Nike Launches New Mike Trout Cleat With Nod To Classic Favorites

For almost a decade Mike Trout has worked alongside Nike designers to create a signature cleat for the All-Star major leaguer. The years of work have led to the latest iteration of his on-field performance wear with the launch of the Nike Force Zoom Trout 6.

The new cleat not only updates the smallest details from his early days working with Nike, but also pays tribute to some of Trout’s favorite footwear silhouettes as a kid, including a midfoot strap reminiscent of early Nike Baseball Huarache cleats and a toe cap borrowed from the Nike Air Max Diamond Elite.

Overall, Trout, who asked for these design changes, says he has learned a lot about working on a signature cleat since his initial meetings as a 21-year-old.

“I held in my feedback for those first meetings, but it was more because I didn’t know Nike could make the smallest changes based on what I wanted,” Trout says. “If there was some seam on the cleat I didn’t like, I could change it, or if there was a feature from a past cleat I wanted to bring in, I could do it. Looking back, I should’ve been more vocal from day one.”
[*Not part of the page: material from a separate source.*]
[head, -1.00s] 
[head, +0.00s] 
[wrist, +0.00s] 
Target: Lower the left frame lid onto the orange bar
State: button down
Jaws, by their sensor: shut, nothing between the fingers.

Trout says he has five-fold criteria for the perfect cleat, with three of those focusing on performance: comfort, weight and durability. “A comfortable cleat needs to last,” he says. “You can’t have a cleat break down after wearing it for a week. You obviously can’t have heavy feet out there during play. Linear speed is a critical part of the game.”

The other two criteria flow around design, with the outfielder looking for an option with flair and personality. “Does it look good? I’m big on feeling confident in a certain look,” he says. “There are details on a cleat that people might not see on camera, but are incredibly personal to me, like the area code to my hometown. A big component for me is when you can present a cleat to someone and build a story around it.”

The Nike Force Zoom Trout 6 released July 5 and has Trout thinking about both the cleats he loved as a kid and inspiring the youth of today with his gear. “Obviously, you think about young kids who are going to wear this cleat and make them look good, and more importantly, make them feel good,” he says. “Nike allows me to change what I want, and in doing so, I can create a cleat that young players are hopefully excited to wear.”